Ya tras el golpe de Estado de 1955, la proscripción de los dirigentes peronistas provocó una dispersión en la AFA, y los sucesivos interventores dejaron su huella por espacio de casi un cuarto de siglo. Casi inmediatamente después, la evidencia de cómo la dictadura utilizó la organización del Mundial 1978 como elemento de propaganda interno y externo sólo encuentra un paralelismo con los regímenes dictatoriales de Benito Mussolini a través del Mundial de Italia 1934 y el de Adolfo Hitler con los Juegos Olímpicos de Berlín 1936.
En la Argentina, favorecido por un fenomenal sentido de la intuición y de cómo haber encontrado un espacio libre para fortalecer su proyecto personal, la llegada de Julio Humberto Grondona en 1979 representó una bisagra para la dirigencia del fútbol nacional. Ni más ni menos que la llegada de una suerte de emperador hegemónico que supo blindarse por espacio de tres décadas y media como presidente intocable de la AFA.
El hombre que supo estrecharle la diestra tanto a Jorge Rafael Videla, Roberto Viola y Leopoldo Galtieri como a Raúl Alfonsín, Carlos Menem, Néstor Kirchner y Cristina Fernández de Kirchner.

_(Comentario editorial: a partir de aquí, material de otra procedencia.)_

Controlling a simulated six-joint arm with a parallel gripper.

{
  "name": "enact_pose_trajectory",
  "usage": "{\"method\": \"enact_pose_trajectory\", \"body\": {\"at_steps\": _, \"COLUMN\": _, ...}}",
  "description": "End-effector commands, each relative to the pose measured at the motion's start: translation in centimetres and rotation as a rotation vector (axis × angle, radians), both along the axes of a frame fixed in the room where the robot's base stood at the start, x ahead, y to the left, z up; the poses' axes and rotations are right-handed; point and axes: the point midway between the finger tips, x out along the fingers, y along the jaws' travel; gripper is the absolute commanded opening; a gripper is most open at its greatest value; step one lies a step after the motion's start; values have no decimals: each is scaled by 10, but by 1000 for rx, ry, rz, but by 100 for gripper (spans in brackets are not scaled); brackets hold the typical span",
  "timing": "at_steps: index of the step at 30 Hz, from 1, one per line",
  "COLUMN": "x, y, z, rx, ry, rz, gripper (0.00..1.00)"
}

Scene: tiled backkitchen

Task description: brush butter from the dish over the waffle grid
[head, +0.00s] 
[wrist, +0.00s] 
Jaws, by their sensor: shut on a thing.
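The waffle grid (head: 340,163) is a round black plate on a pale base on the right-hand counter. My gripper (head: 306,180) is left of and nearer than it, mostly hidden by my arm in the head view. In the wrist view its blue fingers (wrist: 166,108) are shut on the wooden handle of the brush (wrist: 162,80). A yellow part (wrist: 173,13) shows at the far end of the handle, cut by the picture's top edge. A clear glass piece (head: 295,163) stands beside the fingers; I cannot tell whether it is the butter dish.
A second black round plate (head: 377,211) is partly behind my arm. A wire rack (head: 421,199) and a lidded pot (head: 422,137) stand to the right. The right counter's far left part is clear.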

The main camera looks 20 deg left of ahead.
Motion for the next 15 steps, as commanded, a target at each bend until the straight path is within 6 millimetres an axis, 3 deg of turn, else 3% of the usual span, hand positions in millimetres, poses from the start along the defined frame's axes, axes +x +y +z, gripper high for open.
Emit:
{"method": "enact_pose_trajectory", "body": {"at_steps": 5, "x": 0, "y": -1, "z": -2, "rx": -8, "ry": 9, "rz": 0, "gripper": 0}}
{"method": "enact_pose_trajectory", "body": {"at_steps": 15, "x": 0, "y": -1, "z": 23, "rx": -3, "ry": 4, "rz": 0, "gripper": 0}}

Un todoterreno que gobernó a la usanza de un patrón de estancia y que generó un espacio de gestión en el cual estuvo protegido por la segunda línea, cuyos dirigentes eligió a dedo y le guardaron lealtad incondicional.
Sin su líder indiscutido, fallecido tres años atrás, el llamado grondonismo sin Grondona es el que ofrenda hoy sus directivos más hábiles para tejer y destejer alianzas, mientras se finge una división entre dos bandos en pugna como si no hubiera habido corrimiento de nombres de un sector a otro de acuerdo con la conveniencia del momento. En esas manos está hoy el destino del fútbol argentino. Y esta asociación de intereses parece gozar de buena salud cada vez más.